Nevertheless, it would be good to see research scientists increasing
pressure on journals to deposit and disseminate supplementary data in
machine-readable formats, since that would in the long run greatly
increase the value of the deposited material.

An open-access paper I recently published with a colleague from the
IUCr office discusses the importance of fully integrating experimental
data with the finished research analysis, to complete the scientific
record.  See:
    Helliwell, J. R. & McMahon, B. (2010) The record of experimental
    science: archiving data with literature. Information Services and Use 30,
    31-37; DOI: 10.3233/ISU-2010-0609.

Many of the things we discuss in that article are equally relevant to
supplementary information as discussed in this thread.

Yours sincerely,
John
Professor John R Helliwell DSc



On Wed, Nov 17, 2010 at 6:39 AM, James Stroud <xtald...@gmail.com> wrote:
> I was reading the PNAS author guidelines and I came across this gem:
>
> Datasets: Supply Excel (.xls), RTF, or PDF files. This file type will be
> published in raw format and will not be edited or composed.
>
> Did I read those last two file formats correctly?
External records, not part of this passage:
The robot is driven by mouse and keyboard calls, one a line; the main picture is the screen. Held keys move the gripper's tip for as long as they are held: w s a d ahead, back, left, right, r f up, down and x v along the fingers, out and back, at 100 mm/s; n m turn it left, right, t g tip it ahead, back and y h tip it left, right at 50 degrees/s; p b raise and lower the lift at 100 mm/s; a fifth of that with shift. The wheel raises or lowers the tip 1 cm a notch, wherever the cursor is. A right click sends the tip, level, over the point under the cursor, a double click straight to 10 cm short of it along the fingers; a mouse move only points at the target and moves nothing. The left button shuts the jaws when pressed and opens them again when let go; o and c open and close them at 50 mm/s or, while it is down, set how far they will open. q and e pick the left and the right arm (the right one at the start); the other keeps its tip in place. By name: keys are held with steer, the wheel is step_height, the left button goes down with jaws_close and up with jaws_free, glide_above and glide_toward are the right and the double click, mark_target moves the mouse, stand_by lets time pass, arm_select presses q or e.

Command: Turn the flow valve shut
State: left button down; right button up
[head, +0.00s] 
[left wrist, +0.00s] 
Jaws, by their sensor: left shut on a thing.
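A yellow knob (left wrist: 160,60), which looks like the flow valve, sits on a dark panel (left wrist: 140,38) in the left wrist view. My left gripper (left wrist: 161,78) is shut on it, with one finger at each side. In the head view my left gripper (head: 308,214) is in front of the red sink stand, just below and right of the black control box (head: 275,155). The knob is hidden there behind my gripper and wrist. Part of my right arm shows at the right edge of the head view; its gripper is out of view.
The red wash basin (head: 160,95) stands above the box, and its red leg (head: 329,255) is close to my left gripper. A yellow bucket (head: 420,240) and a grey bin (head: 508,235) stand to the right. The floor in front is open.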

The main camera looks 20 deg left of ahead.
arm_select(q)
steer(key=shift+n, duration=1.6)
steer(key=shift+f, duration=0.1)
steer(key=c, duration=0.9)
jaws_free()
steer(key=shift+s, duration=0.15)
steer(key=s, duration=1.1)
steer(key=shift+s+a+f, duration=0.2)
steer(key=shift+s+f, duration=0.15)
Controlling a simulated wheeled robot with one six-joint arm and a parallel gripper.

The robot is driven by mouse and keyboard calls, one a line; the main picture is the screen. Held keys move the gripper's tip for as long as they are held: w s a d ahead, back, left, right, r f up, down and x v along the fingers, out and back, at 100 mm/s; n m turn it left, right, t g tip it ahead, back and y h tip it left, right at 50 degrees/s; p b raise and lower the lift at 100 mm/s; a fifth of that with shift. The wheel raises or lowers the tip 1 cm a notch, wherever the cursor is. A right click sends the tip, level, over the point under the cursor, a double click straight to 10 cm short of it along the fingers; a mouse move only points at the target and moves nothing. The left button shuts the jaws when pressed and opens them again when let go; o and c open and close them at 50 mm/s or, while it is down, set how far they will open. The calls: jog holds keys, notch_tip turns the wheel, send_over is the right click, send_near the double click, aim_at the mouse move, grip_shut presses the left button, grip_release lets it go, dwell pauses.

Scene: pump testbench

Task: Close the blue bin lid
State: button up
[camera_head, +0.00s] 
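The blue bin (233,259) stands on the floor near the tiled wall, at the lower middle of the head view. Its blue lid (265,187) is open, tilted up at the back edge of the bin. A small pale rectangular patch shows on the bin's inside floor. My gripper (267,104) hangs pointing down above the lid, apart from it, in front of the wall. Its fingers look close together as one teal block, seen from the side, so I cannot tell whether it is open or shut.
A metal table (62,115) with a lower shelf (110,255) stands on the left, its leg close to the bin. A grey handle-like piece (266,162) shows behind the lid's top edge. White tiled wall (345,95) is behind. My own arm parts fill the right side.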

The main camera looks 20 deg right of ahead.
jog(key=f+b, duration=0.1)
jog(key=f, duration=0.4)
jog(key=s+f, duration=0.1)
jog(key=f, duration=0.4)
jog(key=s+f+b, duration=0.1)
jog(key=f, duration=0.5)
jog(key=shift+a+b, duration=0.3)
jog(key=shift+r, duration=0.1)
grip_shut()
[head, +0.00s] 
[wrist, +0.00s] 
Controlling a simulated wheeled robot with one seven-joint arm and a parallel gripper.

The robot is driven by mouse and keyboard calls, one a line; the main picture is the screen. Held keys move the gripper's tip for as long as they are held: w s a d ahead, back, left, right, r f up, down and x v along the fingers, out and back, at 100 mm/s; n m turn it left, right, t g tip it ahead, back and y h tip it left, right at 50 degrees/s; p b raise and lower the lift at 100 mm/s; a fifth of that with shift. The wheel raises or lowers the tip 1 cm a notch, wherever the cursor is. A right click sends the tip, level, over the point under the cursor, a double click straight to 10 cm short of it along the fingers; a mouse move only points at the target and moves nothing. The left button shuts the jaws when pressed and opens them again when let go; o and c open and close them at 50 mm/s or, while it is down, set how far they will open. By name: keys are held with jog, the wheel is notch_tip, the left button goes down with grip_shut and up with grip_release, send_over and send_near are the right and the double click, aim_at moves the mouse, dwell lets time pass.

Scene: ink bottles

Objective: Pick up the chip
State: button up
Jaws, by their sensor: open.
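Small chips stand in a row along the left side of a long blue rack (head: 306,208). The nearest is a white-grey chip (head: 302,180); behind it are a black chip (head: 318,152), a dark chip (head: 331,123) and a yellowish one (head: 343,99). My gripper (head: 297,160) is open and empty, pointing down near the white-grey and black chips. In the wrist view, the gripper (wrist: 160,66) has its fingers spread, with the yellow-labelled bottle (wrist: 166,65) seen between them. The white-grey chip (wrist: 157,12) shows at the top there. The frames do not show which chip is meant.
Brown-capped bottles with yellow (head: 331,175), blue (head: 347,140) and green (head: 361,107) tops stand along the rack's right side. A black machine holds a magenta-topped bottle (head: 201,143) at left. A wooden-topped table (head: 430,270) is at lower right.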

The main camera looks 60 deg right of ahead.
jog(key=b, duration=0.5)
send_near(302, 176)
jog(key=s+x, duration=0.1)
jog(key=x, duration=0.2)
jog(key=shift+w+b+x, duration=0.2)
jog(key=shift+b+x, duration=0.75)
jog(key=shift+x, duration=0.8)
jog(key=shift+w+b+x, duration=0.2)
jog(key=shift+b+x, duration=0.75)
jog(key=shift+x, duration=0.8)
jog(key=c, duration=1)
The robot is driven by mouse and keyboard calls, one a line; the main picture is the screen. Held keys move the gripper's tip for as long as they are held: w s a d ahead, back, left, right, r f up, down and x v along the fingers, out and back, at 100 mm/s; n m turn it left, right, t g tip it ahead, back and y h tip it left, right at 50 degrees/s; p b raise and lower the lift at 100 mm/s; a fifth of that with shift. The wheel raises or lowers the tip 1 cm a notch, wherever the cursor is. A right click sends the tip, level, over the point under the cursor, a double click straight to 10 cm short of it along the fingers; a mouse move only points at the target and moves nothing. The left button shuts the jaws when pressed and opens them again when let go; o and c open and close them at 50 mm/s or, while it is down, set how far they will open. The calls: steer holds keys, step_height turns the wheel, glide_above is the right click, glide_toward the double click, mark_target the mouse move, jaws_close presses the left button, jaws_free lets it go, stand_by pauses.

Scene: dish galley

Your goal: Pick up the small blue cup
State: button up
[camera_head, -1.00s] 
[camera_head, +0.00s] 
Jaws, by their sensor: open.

I have actually came
> across a dataset in supplementary information that was several dozen pages
> of PDF. It was effectively impossible to extract the data from this
> document. (I can dig it up if pressed, probably.) I had no idea that the
> authors may have been encouraged to submit their data like that.
> Does a premiere scientific journal actually request data to be in PDF
> format?
> I can think of dozens of other formats that would be more fitting. They are
> summarized here:
>
> http://en.wikipedia.org/wiki/Comparison_of_data_serialization_formats
>
> What is the scholarly equivalent to a torch and pitchfork march and how can
> we organize such a march to encourage journals to require proper
> serialization formats for datasets in supplementary info?
> James
> P.S. I am aware that it is better to submit data to a dedicated repository,
> but let's consider those cases where research produces data for which there
> is not yet a dedicated repository.